I guess while we're on the subject then, how's AnnMarie (Brown) doing?

“Actually, she's amazing.  She was on the Stairmaster. I think she's four weeks out, not even.  She has full flexion, full extension.  Her knee is still puffy.  I mean, it's swollen.

“I went through two of them.  I fully understand what she's dealing with, but I was nowhere near where she is right now.  That can be good and bad.  You don't want to come back too fast, but if your body is responding in a positive way, yeah, you push your rehab.  You push it.  She's pushing it as much as she can within where her knee is right now.

“But it's amazing.  She was on the bike the other day, and I'm like goodness.  I've not seen someone recover this fast.  I've heard of it, but I've not seen it.  She's coming along.  She'll be -- I wouldn't be surprised if she's ready to go in the end of the year -- I mean, the summertime leading into the fall, doing a lot of actually cutting and jumping.  I would not be surprised.”
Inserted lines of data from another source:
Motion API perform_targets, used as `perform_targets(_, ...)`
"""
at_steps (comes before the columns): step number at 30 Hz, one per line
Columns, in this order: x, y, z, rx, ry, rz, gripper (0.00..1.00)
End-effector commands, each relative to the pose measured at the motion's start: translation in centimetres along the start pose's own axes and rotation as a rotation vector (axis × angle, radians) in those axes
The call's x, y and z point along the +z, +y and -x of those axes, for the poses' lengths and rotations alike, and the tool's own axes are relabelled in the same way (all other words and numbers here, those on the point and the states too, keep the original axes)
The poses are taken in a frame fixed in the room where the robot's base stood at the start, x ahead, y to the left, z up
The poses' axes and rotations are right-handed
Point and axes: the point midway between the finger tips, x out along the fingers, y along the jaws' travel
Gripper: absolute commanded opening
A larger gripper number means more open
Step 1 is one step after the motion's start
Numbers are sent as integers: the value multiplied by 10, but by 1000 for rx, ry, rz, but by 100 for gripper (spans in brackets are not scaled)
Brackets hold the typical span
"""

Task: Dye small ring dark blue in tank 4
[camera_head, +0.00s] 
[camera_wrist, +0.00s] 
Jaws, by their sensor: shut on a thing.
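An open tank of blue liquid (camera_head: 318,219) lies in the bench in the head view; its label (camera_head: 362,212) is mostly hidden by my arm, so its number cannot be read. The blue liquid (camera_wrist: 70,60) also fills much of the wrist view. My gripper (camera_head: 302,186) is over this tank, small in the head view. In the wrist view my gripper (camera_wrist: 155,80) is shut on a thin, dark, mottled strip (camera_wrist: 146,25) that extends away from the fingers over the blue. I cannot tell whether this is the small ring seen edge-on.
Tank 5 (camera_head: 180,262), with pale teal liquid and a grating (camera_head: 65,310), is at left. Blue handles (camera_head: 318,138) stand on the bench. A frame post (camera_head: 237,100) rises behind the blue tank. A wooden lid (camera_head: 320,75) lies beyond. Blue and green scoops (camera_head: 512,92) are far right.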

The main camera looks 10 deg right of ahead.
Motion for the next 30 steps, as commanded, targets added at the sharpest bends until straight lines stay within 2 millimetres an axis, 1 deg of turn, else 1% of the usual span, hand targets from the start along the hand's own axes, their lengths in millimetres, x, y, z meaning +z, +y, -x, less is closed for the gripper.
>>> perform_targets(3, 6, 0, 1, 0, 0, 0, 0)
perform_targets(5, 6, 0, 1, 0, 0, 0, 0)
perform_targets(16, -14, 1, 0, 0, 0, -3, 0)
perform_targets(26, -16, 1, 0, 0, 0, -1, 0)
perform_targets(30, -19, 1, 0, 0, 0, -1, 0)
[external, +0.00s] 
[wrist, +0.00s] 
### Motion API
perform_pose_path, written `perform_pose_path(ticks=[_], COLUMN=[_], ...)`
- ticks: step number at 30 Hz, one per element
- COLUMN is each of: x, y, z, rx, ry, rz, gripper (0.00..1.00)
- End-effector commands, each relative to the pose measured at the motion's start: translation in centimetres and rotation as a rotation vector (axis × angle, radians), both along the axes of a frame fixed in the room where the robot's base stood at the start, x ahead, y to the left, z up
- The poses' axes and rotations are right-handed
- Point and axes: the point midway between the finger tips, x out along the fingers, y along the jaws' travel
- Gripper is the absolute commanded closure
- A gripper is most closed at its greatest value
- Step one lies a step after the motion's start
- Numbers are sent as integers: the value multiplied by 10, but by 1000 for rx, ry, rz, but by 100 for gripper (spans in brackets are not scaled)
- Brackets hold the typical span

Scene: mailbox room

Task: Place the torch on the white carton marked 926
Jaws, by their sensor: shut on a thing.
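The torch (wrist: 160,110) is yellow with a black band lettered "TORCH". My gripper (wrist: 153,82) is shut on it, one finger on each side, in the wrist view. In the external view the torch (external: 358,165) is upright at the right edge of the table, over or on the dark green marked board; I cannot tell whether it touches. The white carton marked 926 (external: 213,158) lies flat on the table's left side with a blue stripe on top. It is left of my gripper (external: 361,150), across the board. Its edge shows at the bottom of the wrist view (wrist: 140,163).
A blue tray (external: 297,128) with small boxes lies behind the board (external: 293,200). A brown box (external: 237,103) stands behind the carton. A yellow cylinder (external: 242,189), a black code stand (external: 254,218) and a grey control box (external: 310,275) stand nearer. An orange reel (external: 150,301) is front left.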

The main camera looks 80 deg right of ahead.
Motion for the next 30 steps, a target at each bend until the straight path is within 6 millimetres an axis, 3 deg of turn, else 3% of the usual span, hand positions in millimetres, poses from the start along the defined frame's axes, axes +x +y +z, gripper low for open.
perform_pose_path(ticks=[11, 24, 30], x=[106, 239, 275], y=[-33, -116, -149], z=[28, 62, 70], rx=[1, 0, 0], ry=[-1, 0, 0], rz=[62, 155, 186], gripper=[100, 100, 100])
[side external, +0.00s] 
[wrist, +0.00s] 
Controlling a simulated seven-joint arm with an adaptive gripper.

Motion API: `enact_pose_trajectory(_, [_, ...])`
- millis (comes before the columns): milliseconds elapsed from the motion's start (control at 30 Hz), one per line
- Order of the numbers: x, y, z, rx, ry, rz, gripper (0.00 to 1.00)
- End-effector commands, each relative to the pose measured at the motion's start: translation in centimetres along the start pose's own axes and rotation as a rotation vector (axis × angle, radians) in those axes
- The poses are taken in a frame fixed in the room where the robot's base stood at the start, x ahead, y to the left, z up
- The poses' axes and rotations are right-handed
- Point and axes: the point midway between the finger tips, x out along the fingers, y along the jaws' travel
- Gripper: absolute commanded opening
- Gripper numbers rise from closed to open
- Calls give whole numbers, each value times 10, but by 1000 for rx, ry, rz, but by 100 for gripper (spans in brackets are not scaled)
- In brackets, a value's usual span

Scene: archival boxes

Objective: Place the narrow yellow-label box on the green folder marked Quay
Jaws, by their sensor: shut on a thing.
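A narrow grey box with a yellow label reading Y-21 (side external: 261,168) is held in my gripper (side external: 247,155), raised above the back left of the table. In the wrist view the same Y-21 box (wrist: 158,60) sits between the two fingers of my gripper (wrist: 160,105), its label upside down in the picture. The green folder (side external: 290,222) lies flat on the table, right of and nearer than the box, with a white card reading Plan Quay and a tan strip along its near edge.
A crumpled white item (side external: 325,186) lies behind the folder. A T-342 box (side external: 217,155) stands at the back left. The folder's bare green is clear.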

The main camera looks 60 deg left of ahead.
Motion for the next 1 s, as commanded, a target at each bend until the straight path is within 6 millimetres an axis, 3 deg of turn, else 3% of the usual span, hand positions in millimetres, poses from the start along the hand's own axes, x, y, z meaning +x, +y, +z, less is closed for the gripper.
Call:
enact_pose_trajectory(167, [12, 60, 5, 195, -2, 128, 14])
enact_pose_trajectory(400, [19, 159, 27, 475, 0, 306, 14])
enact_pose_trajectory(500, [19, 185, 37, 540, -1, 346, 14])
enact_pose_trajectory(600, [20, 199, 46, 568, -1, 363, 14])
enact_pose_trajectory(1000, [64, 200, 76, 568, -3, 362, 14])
Since you two are in that same club, have you two discussed that, commiserated?

We discussed it more last year when she came in.  This is her second one on the same knee.  I had different knees.  We have some stories to tell, but we could rehab some folk.  If anybody had an ACL, we could help you out.  We'd charge you, but we could help you out.

“She understands what it entails.  Even though the second time is very unfortunate, you kind of know what to expect.  The first time is hard because you don't know.  It's more psychological.  I think the second time you just physically, you understand where you need to be physically.  The mind is not so much involved the second time because you've been through it.

“But her body's responding very well.  Hopefully, the graft is strong.  I think she had her own graft from her body.  I had a cadaver on one and a patella on the other one.  So it's interesting, this ACL.  But mine were 20 years ago.  Technology and all these things have come a long way since then.

“She's dealing with it.  She has a very positive attitude.  She crutches in and crutches out.  She does her rehab.  She's going to be fine.”